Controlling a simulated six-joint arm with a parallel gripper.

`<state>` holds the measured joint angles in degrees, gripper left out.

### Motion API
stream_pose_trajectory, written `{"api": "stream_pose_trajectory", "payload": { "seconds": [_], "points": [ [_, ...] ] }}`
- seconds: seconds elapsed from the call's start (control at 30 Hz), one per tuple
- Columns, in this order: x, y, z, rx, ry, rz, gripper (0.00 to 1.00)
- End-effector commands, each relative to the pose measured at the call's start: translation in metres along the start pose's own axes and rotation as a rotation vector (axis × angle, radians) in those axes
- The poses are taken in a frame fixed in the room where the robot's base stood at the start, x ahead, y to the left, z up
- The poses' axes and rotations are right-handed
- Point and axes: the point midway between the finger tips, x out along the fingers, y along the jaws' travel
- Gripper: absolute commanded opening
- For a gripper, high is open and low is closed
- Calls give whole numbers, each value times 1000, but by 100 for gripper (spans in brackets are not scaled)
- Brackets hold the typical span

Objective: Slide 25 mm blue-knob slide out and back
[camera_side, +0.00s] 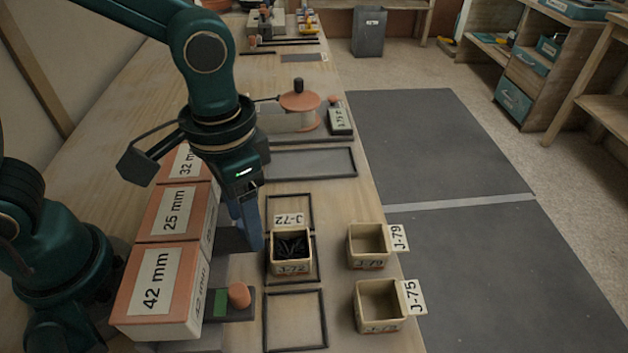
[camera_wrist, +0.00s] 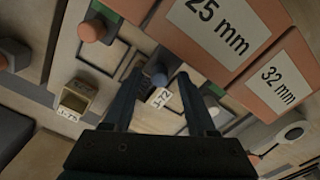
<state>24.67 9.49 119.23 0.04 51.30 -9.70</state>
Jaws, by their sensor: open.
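The box marked 25 mm (camera_side: 178,212) stands in the row on the left, between the 32 mm and 42 mm boxes. It also shows in the wrist view (camera_wrist: 222,28). The blue knob (camera_wrist: 158,76) appears between my fingertips in the wrist view; my gripper hides it in the side view. My gripper (camera_side: 250,240) points down in front of the 25 mm box, left of the J-72 bin. In the wrist view my gripper (camera_wrist: 161,72) is open, with a finger on either side of the knob. I cannot tell whether they touch it.
The J-72 bin (camera_side: 276,267) holds dark pieces close right of my gripper. Bins J-79 (camera_side: 354,258) and J-75 (camera_side: 364,317) stand farther right, looking empty. The 42 mm box (camera_side: 125,312) has an orange-knobbed slide (camera_side: 239,295) in front. An empty black frame lies nearby (camera_side: 267,322).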

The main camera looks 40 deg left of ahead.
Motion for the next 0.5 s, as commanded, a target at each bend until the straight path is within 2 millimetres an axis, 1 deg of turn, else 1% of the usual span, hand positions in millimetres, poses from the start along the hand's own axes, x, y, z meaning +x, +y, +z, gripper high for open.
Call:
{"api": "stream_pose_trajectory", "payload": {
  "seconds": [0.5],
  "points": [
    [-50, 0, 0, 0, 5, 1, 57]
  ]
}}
--- --- ---
How many lines of the listing above include the word "high"? State the number and nothing else.

2